We wtorkowy wieczór czekały nas cztery finałowe konkurencje z udziałem biało-czerwonych. Po pierwszy z dwóch wywalczonych tego dnia medali popłynął Artur Pióro, który rywalizację na 200 metrów techniką dowolną zakończył z lekkim niedosytem (był piąty – przyp. red.). Na czterokrotnie dłuższym dystansie najbardziej utytułowany w polskiej ekipie zawodnik w pełni zrehabilitował się za nie do końca satysfakcjonujący wcześniejszy wynik. Na metę przypłynął najszybciej z całej stawki, popisując się wynikiem 8:31,83 min. Podium w tej specjalności uzupełnili Włoch Federico Tamborino (8:33,00 min) wraz z Rosjaninem Filipem Torisznym (8:36,03 min), a szóstą lokatę w stawce dwunastu panów z rezultatem 8:55,57 min wywalczył Jakub Kramarczyk.
Świetnie na tych mistrzostwach spisuje się Julia Chmielewska, która do poniedziałkowego triumfu na 200 metrów klasykiem tym razem dołożyła brąz w stylu zmiennym.
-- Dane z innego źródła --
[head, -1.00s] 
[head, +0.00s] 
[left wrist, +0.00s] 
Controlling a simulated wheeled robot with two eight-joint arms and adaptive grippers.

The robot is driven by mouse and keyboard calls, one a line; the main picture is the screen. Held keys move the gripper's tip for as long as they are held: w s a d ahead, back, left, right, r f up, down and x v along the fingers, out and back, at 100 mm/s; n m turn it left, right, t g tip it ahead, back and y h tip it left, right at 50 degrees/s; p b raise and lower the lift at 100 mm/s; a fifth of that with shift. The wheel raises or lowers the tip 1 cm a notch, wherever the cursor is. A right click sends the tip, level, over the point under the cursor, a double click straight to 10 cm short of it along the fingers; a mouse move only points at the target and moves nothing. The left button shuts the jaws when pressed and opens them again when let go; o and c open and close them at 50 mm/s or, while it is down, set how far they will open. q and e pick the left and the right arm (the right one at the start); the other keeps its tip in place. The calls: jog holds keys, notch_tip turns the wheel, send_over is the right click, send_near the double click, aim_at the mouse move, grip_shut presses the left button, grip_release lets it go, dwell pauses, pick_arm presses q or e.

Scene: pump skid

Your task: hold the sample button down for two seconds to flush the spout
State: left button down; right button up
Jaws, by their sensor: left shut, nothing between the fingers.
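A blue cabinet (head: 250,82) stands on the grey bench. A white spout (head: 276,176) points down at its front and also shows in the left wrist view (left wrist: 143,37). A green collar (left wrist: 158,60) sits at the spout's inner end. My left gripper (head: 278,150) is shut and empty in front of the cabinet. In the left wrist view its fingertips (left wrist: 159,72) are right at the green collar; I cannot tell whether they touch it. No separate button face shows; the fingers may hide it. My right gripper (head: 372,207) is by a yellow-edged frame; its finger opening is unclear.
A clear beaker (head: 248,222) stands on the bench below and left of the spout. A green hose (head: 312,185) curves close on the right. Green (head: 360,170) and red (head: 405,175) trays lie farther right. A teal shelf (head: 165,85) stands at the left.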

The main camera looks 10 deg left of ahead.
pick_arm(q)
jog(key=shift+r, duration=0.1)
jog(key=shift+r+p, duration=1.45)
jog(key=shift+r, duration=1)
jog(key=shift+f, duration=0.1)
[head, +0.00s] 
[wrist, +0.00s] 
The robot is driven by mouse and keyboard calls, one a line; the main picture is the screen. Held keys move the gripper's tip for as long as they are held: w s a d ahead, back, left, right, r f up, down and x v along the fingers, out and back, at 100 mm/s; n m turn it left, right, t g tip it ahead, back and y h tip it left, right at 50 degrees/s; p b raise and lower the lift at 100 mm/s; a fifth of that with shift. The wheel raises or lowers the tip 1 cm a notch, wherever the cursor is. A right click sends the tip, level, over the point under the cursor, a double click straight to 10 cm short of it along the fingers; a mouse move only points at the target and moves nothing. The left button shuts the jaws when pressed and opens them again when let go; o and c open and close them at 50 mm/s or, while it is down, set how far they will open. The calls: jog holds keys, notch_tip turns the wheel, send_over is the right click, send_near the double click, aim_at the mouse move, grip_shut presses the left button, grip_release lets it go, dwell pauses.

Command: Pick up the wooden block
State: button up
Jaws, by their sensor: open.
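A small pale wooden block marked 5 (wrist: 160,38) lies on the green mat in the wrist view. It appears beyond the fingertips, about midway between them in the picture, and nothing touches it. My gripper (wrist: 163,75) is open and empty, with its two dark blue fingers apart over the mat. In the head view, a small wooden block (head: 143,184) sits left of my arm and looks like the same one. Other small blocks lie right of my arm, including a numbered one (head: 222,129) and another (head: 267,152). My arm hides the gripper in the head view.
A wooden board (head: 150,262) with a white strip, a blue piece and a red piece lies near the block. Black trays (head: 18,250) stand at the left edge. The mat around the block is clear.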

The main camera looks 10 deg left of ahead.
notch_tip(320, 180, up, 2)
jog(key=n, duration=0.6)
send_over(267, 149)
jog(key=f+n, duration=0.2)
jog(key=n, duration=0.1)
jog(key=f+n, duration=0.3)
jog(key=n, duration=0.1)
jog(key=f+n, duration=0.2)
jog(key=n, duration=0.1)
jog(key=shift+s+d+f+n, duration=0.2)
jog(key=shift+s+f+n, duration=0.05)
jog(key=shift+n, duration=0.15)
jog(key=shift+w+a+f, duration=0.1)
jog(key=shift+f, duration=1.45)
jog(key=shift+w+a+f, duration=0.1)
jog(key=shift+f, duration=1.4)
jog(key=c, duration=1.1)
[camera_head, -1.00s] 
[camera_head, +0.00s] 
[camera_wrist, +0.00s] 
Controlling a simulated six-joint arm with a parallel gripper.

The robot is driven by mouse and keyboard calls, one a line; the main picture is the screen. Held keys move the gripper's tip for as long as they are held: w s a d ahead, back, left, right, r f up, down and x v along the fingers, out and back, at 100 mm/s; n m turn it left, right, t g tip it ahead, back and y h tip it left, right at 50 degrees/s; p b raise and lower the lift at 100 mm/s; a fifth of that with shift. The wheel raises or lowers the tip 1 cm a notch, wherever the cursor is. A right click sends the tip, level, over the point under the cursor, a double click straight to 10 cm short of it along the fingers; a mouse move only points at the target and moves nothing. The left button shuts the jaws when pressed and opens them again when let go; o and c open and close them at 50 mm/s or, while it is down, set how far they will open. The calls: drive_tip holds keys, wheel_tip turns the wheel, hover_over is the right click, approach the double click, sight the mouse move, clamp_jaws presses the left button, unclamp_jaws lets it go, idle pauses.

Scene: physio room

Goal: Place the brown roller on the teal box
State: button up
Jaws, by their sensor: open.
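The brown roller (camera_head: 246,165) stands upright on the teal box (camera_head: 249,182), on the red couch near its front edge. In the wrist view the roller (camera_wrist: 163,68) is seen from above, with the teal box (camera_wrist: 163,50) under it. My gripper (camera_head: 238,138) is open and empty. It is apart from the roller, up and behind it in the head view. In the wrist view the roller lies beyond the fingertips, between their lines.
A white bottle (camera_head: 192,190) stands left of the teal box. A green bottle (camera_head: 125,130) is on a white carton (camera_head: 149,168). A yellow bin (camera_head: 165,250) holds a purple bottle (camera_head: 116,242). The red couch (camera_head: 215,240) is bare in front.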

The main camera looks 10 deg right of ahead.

Ta utalentowana nastolatka dystans czterech długości basenu pokonała w czasie 2:28,51 min, wymazując tym samym z tabel poprzedni rekord kraju. Po drugie indywidualne złoto podczas tych mistrzostw sięgnęła Rosjanka Polina Biłałowa (2:25,11 min), wyprzedając na finiszu o blisko dwie sekundy Ukrainkę Irinę Tiereszczenko (2:26,98 min). Tuż za podium, na nielubianym przez większość sportowców czwartym miejscu, znalazła się Julia Dragan, którą od drugiego w Sao Paulo podium dzieliło 0,63 s.
Po czwartą pozycję w finale 100 metrów stylem motylkowym popłynął także Konrad Powroźnik. Aktualny mistrz olimpijski i Europy (na dwukrotnie dłuższym dystansie – przyp. red.) dotknął ściany basenu w 56,80 s. Aby znaleźć się na podium, należało wykręcić lepszy o 0,34 s wynik. Złoty krążek odebrał Rosjanin Andriej Żiwajew (55,81 s), dzień wcześniej świętujący triumf na dwusetkę kraulem. Reprezentant Sbornej do końca walczył o zwycięstwo ze swoim rodakiem Denisem Martynienko, który ostatecznie przegrał tytuł najmniejszą z możliwych różnic – 0,01 s. Trzecią lokatę nagradzaną brązem wywalczył Japończyk Ryutaro Ibara (56,46 s).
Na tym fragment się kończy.